When Sanders came to St. Mary’s, he brought a crowd of almost 20,000 with him. As much as Trump has become the Candidate of Crowds, Sanders could match or exceed him. Around 30,000 came to hear him speak in Washington Square Park. Another rally seemed to bring the Coney Island boardwalk to a standstill. Sanders was, in every sense, a phenomenon, an outgrowth of the mass disaffection young people felt with the political system. Millions of voters didn’t want another Clinton shoved down their throats, especially one who seemed to believe she deserved the nomination by decree. He thundered about free college tuition, free healthcare, and ending oligarch rule. He had a fraught path to the Democratic nomination, even at the peak of his popularity, but his unalloyed leftism held mass appeal. He spoke to economic anxiety without Trump’s xenophobia, and he engaged with race relations, in a conventional sense, well enough. The activist class would force an overt cultural liberalism upon him, but that was for his next, and less successful, presidential campaign. Back then, just about everyone to the left of the Democratic establishment was thrilled to have him and overjoyed at the prospect of a competitive primary. A few dared to dream of a United States president who identified as a democratic socialist—and one who, in Vermont, never formally joined the Democratic Party at all.
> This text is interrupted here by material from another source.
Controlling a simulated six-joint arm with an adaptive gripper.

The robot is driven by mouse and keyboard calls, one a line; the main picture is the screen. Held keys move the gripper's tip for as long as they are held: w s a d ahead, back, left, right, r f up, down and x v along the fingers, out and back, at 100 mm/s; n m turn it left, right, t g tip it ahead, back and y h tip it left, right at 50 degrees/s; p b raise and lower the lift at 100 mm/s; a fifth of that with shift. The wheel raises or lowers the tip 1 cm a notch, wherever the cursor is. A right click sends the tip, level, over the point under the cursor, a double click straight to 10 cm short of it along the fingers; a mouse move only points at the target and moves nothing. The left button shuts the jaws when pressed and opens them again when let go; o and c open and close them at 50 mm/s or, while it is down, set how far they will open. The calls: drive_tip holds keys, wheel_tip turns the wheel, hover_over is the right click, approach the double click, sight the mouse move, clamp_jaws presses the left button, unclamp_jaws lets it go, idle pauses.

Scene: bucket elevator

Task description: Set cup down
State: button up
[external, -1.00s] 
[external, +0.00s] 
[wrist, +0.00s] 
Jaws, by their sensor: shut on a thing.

Among the delirious attendees of that 2016 Bronx rally was a young Sanders volunteer named Alexandria Ocasio-Cortez. There is no AOC without Bernie, no DSA revival without Bernie, and no left-wing of the Democratic Party to celebrate or deride in 2024 without Bernie. If he lacks the oratory genius and world-historical aura of Eugene Debs—if he can never be a political martyr, or the sort of politician who could bring grown men to tears—it can be argued Sanders is the more tangibly influential persona, a sitting senator and two-time presidential candidate who drove closer to the White House than Debs ever did and leaves behind a greater, if battered, infrastructure for leftist politicking. Debs was the hero of the old Socialist Party, which in its heyday elected thousands of local officeholders and sent at least two men, Meyer London and Victor Berger, to Congress. The Socialist Party was undone by the Palmer raids, the revanchist turn against leftist organizing, and the ultimately unbreakable two-party duopoly. Unlike today’s DSA, the Socialist Party ran candidates against the Democratic and Republican machines, and both parties were happy to combine forces to crush socialism, which was most popular with those they deemed suspect: working-class immigrants from Europe. Michael Harrington, the author and activist who founded DSA, had the insight that the only way the left could win in the United States was by running candidates in Democratic primaries. The fact that DSA, much changed from Harrington’s era, has survived and even thrived in the 2020s is a testament to this straightforward concept.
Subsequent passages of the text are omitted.